→ Directions for this task
Write the data out again exactly, with no pictures.

* * * * * * * * *

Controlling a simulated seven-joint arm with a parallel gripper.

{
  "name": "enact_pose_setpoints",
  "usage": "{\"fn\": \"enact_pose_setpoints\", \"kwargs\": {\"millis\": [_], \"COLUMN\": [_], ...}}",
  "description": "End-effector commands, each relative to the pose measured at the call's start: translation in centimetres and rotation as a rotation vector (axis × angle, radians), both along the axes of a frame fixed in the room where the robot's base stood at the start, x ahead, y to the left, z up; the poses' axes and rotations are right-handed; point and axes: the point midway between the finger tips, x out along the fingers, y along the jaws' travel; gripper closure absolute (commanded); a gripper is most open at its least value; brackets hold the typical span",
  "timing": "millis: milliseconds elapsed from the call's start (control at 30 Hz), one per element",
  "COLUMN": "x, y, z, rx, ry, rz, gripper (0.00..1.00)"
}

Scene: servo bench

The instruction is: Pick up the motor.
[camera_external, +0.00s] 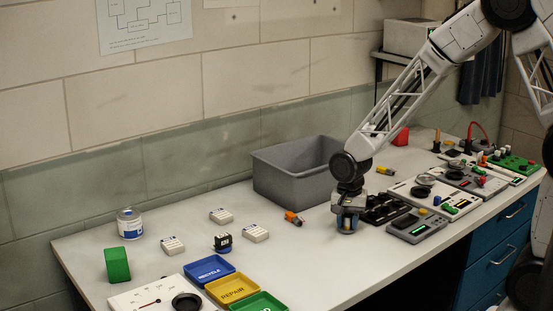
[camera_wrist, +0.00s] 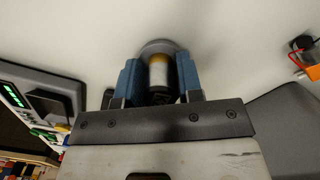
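A silver and dark cylinder with a yellow band and a round grey end (camera_wrist: 160,72) stands between the fingers of my gripper (camera_wrist: 161,80) in the wrist view. It looks like the motor, but I cannot be sure. The blue fingers lie close along both its sides; whether they press on it is unclear. In the external view my gripper (camera_external: 347,217) points down, low over the table in front of the grey bin, and largely hides the cylinder. An orange part with a black end (camera_external: 293,217) lies to its left; it also shows in the wrist view (camera_wrist: 310,66).
The grey bin (camera_external: 275,183) stands just behind my gripper. Black and grey devices (camera_external: 418,227) crowd its right side. Blue, yellow and green trays (camera_external: 233,290), white boxes (camera_external: 255,233) and a jar (camera_external: 130,223) are at the left. The table front of my gripper's left is clear.

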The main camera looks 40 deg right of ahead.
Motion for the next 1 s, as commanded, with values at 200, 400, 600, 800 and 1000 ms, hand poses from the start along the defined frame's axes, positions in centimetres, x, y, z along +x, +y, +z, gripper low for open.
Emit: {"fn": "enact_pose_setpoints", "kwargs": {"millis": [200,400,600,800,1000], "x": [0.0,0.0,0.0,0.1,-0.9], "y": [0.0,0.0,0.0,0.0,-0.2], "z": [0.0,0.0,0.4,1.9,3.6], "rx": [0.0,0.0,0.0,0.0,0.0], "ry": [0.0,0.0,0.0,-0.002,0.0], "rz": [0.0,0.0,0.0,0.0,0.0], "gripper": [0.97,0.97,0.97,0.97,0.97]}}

* * * * * * * * *

→ Answer to the task
Controlling a simulated seven-joint arm with a parallel gripper.

{
  "name": "enact_pose_setpoints",
  "usage": "{\"fn\": \"enact_pose_setpoints\", \"kwargs\": {\"millis\": [_], \"COLUMN\": [_], ...}}",
  "description": "End-effector commands, each relative to the pose measured at the call's start: translation in centimetres and rotation as a rotation vector (axis × angle, radians), both along the axes of a frame fixed in the room where the robot's base stood at the start, x ahead, y to the left, z up; the poses' axes and rotations are right-handed; point and axes: the point midway between the finger tips, x out along the fingers, y along the jaws' travel; gripper closure absolute (commanded); a gripper is most open at its least value; brackets hold the typical span",
  "timing": "millis: milliseconds elapsed from the call's start (control at 30 Hz), one per element",
  "COLUMN": "x, y, z, rx, ry, rz, gripper (0.00..1.00)"
}

Scene: servo bench

The instruction is: Pick up the motor.
[camera_external, +0.00s] 
[camera_wrist, +0.00s] 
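A silver and dark cylinder with a yellow band and a round grey end (camera_wrist: 160,72) stands between the fingers of my gripper (camera_wrist: 161,80) in the wrist view. It looks like the motor, but I cannot be sure. The blue fingers lie close along both its sides; whether they press on it is unclear. In the external view my gripper (camera_external: 347,217) points down, low over the table in front of the grey bin, and largely hides the cylinder. An orange part with a black end (camera_external: 293,217) lies to its left; it also shows in the wrist view (camera_wrist: 310,66).
The grey bin (camera_external: 275,183) stands just behind my gripper. Black and grey devices (camera_external: 418,227) crowd its right side. Blue, yellow and green trays (camera_external: 233,290), white boxes (camera_external: 255,233) and a jar (camera_external: 130,223) are at the left. The table front of my gripper's left is clear.

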The main camera looks 40 deg right of ahead.
Motion for the next 1 s, as commanded, with values at 200, 400, 600, 800 and 1000 ms, hand poses from the start along the defined frame's axes, positions in centimetres, x, y, z along +x, +y, +z, gripper low for open.
Emit: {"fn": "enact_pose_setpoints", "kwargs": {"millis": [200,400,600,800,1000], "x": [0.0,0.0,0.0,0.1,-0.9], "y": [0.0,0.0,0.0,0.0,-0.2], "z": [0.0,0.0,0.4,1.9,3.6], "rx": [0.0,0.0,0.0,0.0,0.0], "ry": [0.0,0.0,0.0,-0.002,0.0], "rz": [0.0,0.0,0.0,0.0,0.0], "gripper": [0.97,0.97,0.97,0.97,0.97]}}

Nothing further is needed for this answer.